Copy every line with the string "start" in it.

● **DATASET CONTENT**
"""

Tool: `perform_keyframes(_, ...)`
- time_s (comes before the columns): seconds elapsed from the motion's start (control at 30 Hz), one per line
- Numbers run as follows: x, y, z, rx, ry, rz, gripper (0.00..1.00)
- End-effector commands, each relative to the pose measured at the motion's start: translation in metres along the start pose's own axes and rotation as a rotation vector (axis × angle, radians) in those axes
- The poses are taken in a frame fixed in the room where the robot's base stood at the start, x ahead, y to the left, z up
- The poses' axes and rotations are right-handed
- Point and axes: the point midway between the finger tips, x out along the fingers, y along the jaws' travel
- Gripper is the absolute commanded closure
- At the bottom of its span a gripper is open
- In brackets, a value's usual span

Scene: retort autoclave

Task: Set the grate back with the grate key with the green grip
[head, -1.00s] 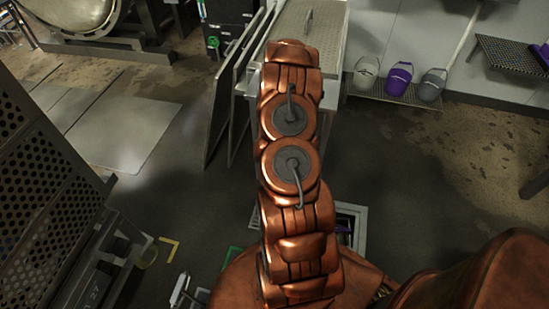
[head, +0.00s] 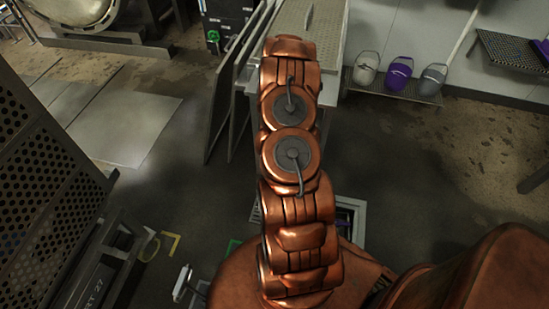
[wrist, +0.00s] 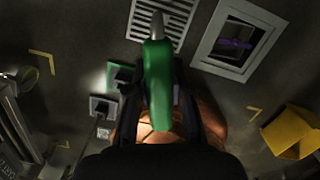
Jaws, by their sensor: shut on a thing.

"""

● **SOLUTION**
- time_s (comes before the columns): seconds elapsed from the motion's start (control at 30 Hz), one per line
- End-effector commands, each relative to the pose measured at the motion's start: translation in metres along the start pose's own axes and rotation as a rotation vector (axis × angle, radians) in those axes
- The poses are taken in a frame fixed in the room where the robot's base stood at the start, x ahead, y to the left, z up

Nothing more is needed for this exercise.